First things first. Why are there so many Greggs branches? 

According to Greggs' head office, despite constant headlines about the "death of the British high street", there are around 1,650 Greggs shopfronts in Britain.

To put that in context, that's nearly double the number of Starbucks (according to Statista, 842 as of this year) or McDonald's (around 1,200). Somewhat surprisingly, Greggs is only pipped by coffee shop Costa, which has over 1,800 branches, and sandwich shop Subway, which opened its 2000th in February 2015.

So what's the secret? As far as I can tell, part of it is that Greggs isn't afraid to open multiple branches in very close proximity. Take the centre of Glasgow:

Or Manchester:

Greggs specialises in food to go, and it's apparently successfully calculated that for customers, this means the closer the better - high street cafes are now so plentiful that even that extra 200 metres could prompt a customer to choose Pret instead. It also manages its own supply chain, "from production to distribution to point of sale". This means that opening more stores close together makes economic sense - the Greggs lorry is already coming that way anyway.

Most Greggs stores are directly owned, not franchised - but they have a small number of franchised branches in "closed trading environments" like universities or "travel hubs".

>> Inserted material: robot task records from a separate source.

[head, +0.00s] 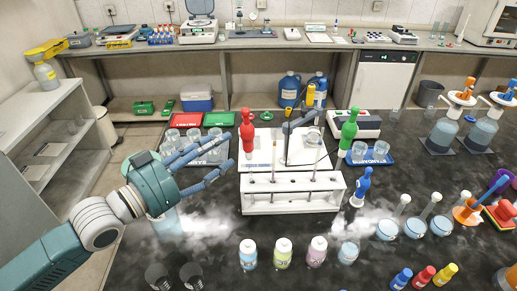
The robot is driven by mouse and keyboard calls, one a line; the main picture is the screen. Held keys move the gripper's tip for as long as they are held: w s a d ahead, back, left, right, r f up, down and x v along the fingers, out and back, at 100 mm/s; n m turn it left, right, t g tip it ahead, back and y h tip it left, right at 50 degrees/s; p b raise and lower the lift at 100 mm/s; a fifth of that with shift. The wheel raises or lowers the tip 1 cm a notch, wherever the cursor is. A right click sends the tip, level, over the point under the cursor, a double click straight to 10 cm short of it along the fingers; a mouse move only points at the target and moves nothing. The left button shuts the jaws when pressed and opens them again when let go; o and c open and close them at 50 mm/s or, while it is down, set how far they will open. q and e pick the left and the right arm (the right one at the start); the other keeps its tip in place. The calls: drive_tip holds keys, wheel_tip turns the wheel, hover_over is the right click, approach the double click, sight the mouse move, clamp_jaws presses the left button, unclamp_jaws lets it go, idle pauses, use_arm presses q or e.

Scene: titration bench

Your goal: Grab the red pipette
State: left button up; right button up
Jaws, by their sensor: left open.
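The red pipette (247,130) stands upright near the left side of the white stand base, at the middle of the dark bench. My left gripper (218,153) reaches in from the left with its fingers spread. It is open and empty, with its fingertips a little left of the red pipette and apart from it in the picture. A green pipette (349,129) stands to the right of the stand, and a blue pipette (362,187) stands nearer, right of the rack. My right gripper is out of view.
A white test tube rack (290,202) stands just in front of the red pipette. A blue tray (216,156) of glasses lies behind my left fingers. Several small bottles (283,254) stand at the front. Flasks (387,229) stand at right.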

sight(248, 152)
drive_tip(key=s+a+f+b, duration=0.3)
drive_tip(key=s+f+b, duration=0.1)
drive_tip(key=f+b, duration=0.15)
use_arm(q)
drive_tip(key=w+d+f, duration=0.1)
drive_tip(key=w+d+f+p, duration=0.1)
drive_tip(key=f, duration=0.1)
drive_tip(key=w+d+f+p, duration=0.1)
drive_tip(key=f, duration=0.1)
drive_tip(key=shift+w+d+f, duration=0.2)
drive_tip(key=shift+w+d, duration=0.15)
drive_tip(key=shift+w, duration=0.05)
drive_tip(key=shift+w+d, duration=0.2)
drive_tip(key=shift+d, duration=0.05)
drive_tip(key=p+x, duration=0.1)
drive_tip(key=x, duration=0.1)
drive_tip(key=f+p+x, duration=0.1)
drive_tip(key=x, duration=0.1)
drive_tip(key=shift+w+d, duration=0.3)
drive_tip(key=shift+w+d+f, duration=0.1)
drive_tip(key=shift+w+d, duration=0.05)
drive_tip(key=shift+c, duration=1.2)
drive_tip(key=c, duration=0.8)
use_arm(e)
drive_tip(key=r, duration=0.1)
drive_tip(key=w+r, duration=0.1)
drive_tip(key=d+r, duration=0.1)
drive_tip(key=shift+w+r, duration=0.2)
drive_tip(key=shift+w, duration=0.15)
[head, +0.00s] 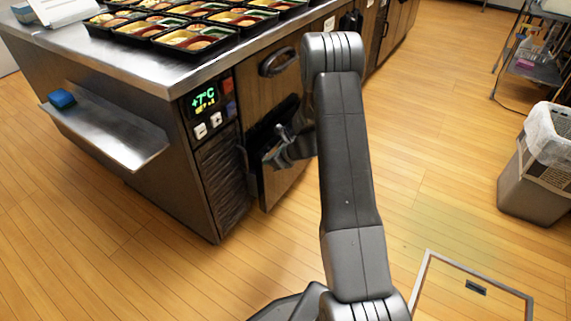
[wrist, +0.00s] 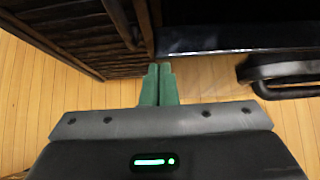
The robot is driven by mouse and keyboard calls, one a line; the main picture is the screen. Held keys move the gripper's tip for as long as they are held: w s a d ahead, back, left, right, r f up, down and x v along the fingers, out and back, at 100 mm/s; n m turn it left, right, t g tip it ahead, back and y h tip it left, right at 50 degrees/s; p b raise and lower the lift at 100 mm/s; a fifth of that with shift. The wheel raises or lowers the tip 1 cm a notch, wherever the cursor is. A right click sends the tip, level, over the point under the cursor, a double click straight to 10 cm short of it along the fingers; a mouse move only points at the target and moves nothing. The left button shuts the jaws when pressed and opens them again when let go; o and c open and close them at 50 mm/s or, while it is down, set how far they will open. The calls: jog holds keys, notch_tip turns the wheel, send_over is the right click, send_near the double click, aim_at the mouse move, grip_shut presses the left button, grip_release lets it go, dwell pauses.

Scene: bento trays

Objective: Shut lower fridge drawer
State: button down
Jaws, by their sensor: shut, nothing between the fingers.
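The lower fridge drawer (head: 283,187) is in the counter front, below the upper drawer, in the head view. Its front stands a little out from the counter, with a dark gap along its top. My gripper (head: 272,158) is beside its upper part, partly hidden by my own arm. In the wrist view the green fingertips (wrist: 158,70) are together and empty, close to the end of a dark drawer edge (wrist: 235,48). A dark bar handle (wrist: 285,75) is to their right. I cannot tell whether the fingers touch the drawer.
The upper drawer handle (head: 278,62) is above. A control panel (head: 206,106) reading +7°C and a vent grille (head: 224,178) are left of the drawers. Bento trays (head: 196,40) stand on the counter.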

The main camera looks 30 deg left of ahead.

The brand is also fine with opening up on non-high streets and opening up franchises in train stations, perhaps in reaction to the reduced footfall on high streets. On its website, the company states:

A high proportion of our openings are in areas away from traditional high streets as we diversify our portfolio in line with market trends.  Working with franchise partners we have extended the Greggs offer to previously inaccessible travel and convenience locations.

I asked a Greggs spokesperson why there were so many in Glasgow and Manchester in particular, and was told that it's simply a timing issue:

Greggs has traded longer in these major cities than most of the UK and consequently have a more mature shop estate in these areas.

Soon, all British cities will be stuffed to the gills with Greggs. You heard it here first. 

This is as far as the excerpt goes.